An audit of the Samoa Trust Estate Corporation has questioned the payout of its Chief Executive Officer and Chief Financial Officer from accumulated untaken annual leave.
The organisation’s C.E.O. and C.F.O. were paid an unspecified amount in 2013, despite their employment contracts stating that untaken annual leave should be forfeited, unless approval to defer the leave was given by the S.T.E.C. Board.
The concerns were expressed in an audit report on the financial affairs of the Corporation. The report was recently tabled in Parliament by the Controller and Chief Auditor, Fuimaono Camillo Afele, and covered the financial years 2013-2015.
The audit report said there was no authorisation from the Corporation’s Board except its Chairman.
“Contracted employees were not entitled to paid untaken annual leave during the duration of their contract, but only at the end of each contract.
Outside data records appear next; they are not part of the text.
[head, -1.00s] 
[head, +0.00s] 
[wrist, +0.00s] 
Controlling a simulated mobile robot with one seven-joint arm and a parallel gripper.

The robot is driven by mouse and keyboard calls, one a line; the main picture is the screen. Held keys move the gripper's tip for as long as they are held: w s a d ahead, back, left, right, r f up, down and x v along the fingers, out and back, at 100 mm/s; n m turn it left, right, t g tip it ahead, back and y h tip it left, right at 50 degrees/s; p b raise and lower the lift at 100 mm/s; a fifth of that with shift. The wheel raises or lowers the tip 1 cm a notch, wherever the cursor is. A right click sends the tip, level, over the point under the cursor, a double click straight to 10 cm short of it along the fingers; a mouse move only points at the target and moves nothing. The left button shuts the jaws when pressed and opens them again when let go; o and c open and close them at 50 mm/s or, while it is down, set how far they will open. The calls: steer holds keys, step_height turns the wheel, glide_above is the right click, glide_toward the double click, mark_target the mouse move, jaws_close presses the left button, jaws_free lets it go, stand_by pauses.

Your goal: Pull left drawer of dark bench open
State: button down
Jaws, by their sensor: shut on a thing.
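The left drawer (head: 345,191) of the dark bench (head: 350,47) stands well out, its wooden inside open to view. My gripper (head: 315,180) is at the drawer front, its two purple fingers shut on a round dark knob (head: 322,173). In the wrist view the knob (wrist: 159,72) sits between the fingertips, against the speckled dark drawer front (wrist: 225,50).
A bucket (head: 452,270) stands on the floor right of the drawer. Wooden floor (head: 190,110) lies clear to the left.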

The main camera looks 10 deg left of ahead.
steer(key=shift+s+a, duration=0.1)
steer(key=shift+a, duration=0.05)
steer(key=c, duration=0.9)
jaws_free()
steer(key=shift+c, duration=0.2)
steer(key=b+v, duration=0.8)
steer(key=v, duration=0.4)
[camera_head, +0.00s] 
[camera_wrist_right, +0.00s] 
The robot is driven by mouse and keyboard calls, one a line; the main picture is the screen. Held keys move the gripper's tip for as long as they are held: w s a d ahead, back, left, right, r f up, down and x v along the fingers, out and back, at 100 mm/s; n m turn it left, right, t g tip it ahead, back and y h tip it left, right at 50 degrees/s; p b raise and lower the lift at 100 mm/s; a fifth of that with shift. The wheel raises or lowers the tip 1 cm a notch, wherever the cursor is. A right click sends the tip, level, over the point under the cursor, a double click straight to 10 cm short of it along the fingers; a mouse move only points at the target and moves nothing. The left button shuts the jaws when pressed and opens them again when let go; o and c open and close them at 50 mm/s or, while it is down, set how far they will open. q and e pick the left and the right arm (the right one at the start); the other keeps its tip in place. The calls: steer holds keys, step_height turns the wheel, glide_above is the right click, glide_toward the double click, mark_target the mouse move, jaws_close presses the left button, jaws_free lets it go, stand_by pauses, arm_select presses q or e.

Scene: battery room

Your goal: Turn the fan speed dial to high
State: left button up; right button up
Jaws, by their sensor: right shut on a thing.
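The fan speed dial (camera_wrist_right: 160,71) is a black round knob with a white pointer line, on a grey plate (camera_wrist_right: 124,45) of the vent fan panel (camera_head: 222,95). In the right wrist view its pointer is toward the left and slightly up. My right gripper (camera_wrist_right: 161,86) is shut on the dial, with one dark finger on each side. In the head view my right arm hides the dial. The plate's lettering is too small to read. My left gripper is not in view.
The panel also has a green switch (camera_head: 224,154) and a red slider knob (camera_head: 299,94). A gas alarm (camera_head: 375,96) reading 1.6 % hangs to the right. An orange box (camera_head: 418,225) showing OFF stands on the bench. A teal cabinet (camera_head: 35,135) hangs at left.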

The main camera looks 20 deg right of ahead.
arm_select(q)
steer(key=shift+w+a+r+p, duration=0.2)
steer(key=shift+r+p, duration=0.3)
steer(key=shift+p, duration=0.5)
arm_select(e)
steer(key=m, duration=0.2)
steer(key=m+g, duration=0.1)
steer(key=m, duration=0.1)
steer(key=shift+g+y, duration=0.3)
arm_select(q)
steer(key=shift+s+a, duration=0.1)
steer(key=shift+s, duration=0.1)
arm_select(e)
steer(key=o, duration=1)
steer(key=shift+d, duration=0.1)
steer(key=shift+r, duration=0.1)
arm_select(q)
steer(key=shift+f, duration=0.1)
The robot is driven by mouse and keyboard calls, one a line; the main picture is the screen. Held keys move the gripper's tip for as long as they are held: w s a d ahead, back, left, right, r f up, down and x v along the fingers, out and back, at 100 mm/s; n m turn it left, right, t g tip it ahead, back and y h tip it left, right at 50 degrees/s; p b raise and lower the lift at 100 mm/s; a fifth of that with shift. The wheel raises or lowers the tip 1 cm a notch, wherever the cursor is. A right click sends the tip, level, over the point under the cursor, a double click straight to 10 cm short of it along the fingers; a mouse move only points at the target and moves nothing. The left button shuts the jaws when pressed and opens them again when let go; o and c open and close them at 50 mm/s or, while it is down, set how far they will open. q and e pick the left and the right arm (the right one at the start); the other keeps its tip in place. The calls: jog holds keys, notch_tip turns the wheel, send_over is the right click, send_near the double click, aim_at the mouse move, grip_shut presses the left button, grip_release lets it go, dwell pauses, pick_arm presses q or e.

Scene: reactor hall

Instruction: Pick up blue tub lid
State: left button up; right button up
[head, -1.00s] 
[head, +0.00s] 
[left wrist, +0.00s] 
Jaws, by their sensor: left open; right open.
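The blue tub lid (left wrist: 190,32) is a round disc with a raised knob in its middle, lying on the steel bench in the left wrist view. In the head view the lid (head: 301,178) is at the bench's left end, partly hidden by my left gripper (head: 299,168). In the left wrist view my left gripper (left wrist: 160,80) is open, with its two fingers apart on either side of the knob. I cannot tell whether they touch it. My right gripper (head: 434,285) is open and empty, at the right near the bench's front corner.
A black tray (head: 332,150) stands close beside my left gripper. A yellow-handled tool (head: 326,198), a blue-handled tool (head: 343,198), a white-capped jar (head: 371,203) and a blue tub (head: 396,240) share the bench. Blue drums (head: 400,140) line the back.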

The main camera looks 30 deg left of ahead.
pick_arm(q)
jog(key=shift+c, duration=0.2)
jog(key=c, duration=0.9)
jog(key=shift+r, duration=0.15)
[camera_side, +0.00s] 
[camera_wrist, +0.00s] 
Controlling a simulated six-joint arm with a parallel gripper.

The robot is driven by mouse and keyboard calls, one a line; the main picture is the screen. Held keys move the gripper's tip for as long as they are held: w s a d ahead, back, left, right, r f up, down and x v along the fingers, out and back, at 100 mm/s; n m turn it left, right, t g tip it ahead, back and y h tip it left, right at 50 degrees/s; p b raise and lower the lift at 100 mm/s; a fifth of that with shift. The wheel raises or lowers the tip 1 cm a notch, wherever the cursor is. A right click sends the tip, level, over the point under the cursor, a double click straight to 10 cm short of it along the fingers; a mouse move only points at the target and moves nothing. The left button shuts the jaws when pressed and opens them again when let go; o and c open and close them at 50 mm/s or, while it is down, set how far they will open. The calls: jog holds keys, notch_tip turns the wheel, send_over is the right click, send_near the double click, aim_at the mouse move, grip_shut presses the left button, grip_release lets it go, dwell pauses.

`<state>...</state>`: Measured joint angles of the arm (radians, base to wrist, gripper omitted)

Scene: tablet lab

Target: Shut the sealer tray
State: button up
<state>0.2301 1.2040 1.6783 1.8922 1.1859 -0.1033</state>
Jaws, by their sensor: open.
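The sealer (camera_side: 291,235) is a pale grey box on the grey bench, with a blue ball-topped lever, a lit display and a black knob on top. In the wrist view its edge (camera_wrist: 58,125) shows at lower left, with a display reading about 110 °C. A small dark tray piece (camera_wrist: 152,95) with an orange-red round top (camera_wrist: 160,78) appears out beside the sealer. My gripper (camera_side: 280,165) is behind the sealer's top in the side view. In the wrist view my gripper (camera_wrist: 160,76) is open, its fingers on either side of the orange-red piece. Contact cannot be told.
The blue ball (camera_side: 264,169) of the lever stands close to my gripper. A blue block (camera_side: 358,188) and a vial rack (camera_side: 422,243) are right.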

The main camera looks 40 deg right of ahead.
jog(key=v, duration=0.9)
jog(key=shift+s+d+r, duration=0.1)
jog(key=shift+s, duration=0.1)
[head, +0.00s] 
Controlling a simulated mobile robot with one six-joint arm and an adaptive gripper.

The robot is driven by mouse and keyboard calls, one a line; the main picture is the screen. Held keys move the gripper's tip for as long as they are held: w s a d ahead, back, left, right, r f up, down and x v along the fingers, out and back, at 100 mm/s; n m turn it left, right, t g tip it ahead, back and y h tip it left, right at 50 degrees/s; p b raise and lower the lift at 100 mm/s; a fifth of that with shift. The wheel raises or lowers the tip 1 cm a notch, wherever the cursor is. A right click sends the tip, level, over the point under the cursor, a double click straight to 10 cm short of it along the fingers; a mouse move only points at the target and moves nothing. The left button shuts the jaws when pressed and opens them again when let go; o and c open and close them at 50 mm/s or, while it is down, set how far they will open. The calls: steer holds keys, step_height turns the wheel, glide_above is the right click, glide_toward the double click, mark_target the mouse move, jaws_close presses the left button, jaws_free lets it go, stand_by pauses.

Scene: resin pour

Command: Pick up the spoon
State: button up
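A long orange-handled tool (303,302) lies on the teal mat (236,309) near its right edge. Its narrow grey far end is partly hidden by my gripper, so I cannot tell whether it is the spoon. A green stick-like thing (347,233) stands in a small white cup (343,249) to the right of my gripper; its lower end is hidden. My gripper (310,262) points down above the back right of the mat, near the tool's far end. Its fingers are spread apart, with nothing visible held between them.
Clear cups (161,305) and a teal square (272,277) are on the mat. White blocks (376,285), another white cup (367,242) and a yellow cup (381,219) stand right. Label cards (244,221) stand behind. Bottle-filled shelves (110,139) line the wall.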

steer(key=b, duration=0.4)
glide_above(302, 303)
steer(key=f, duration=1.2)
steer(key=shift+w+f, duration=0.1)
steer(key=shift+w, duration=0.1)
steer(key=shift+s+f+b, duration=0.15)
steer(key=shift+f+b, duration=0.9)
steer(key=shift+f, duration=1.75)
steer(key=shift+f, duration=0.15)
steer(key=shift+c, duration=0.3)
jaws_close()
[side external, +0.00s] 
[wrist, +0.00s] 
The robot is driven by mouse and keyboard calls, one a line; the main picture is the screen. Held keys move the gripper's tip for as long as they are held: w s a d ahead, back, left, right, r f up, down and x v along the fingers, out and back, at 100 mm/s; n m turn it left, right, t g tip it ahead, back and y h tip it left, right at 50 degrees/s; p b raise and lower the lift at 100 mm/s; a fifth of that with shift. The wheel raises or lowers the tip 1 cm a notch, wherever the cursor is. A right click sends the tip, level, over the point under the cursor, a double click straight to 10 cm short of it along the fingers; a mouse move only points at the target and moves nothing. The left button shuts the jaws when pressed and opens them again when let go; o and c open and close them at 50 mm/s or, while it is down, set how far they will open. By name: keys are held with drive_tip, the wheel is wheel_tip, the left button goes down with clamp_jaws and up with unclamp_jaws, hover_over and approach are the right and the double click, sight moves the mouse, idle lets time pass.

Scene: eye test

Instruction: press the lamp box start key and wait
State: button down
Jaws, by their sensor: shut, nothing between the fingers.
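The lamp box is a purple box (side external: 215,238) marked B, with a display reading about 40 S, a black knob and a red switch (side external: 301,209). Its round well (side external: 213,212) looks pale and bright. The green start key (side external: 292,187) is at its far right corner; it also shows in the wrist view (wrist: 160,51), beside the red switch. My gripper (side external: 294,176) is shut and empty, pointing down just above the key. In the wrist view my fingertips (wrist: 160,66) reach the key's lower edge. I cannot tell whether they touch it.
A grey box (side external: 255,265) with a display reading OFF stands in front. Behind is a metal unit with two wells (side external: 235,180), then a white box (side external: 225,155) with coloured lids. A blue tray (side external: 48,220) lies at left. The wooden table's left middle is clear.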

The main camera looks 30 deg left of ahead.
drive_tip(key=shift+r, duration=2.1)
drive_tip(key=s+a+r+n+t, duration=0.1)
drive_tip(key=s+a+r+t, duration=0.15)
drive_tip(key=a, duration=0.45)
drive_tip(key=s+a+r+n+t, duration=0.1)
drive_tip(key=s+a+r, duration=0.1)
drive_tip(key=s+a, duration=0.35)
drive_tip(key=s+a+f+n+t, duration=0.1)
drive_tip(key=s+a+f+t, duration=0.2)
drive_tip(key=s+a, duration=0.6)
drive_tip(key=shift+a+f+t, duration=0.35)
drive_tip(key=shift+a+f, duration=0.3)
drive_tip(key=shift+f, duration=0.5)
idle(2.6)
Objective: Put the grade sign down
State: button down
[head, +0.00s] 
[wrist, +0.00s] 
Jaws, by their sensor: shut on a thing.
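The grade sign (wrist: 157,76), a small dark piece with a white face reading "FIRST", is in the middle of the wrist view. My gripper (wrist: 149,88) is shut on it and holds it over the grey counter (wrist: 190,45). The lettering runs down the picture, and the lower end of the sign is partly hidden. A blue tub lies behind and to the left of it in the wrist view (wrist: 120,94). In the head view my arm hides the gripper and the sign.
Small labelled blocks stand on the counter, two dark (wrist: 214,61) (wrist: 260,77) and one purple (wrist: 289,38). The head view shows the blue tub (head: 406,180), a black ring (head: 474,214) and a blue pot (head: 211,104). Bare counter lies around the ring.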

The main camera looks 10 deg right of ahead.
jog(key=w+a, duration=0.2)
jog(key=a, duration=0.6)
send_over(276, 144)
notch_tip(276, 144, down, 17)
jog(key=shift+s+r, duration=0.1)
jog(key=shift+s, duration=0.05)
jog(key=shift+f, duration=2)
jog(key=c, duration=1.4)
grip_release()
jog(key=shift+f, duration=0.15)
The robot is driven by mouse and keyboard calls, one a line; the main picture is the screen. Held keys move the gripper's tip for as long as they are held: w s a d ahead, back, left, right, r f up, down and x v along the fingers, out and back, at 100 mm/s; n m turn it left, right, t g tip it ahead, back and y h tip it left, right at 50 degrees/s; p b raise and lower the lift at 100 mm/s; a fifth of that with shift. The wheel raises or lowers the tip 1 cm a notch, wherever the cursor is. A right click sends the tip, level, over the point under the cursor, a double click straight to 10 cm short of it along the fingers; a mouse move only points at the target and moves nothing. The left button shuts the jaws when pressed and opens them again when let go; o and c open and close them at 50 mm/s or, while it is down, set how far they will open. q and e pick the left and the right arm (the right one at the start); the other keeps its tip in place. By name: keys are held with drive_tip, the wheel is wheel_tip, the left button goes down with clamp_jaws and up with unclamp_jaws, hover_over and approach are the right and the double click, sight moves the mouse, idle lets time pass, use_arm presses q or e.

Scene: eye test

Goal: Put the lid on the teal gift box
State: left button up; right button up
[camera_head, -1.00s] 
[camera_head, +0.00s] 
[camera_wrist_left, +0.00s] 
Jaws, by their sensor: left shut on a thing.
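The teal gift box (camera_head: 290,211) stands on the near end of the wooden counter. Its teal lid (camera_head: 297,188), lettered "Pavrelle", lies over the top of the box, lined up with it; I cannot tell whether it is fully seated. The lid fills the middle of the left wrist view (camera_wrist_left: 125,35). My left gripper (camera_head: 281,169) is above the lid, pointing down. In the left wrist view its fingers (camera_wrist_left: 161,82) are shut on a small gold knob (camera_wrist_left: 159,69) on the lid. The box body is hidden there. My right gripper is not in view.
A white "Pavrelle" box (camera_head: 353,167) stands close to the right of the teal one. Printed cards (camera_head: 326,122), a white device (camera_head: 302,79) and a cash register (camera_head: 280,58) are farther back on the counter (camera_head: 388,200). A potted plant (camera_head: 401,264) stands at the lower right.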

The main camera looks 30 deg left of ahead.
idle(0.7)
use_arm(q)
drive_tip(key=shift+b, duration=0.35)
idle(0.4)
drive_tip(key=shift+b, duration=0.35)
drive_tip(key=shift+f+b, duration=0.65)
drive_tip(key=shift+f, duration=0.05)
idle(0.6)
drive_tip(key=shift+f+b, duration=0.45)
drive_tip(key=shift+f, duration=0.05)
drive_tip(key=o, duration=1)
There was no approval from the board for accumulation of leave from the previous year, except authorization from the chairman," says the report.
“It was common practice to carry forward untaken annual leave from the previous year for all staff and this is against the policy according to Human Resource Manual 2012 stipulating that untaken annual leave at the end of the staff's leave year shall be forfeited, unless management has granted approval to defer leave for a period not exceeding six months,” stated the audit report.
But the S.T.E.C. management at that time, in response to the findings, said: “There was no Cabinet directive to suggest otherwise”.
Another alleged discrepancy, which caught the eye of the audit, was the payment of an increasing number of salary advances to employees and one board member.
“Most of the cash being receipted were salary advance recoveries. Due to its frequency, it is seen as a borrowing facility and not as an emergency process as it is the practice in the public service.”
The audit report said S.T.E.C. records also showed that for the financial year ended June 30, 2012 a number of staff advances were approved by the C.E.O. and paid out. And the organisation’s human resource manual was also not clear on how much a staff member could be paid as a salary advance.
But the S.T.E.C. management said it has removed salary advances and credit sales from its human resource manual as they were categorised general expenses instead of staff debtors.
The audit report also highlighted alleged inconsistencies in the number of coconut per ton of copra produced between months in a financial year.
“There were some months that had large variances compared to the 5,000 average benchmark, such as in July 2012, which had a 17,789 average. There was no evidence that these figures were questioned by management which shows a lack of controls and monitoring of the process of the production of copra and other coconut products.”
But the S.T.E.C. management said their coconut and stocktaking report were prepared on a fortnightly basis.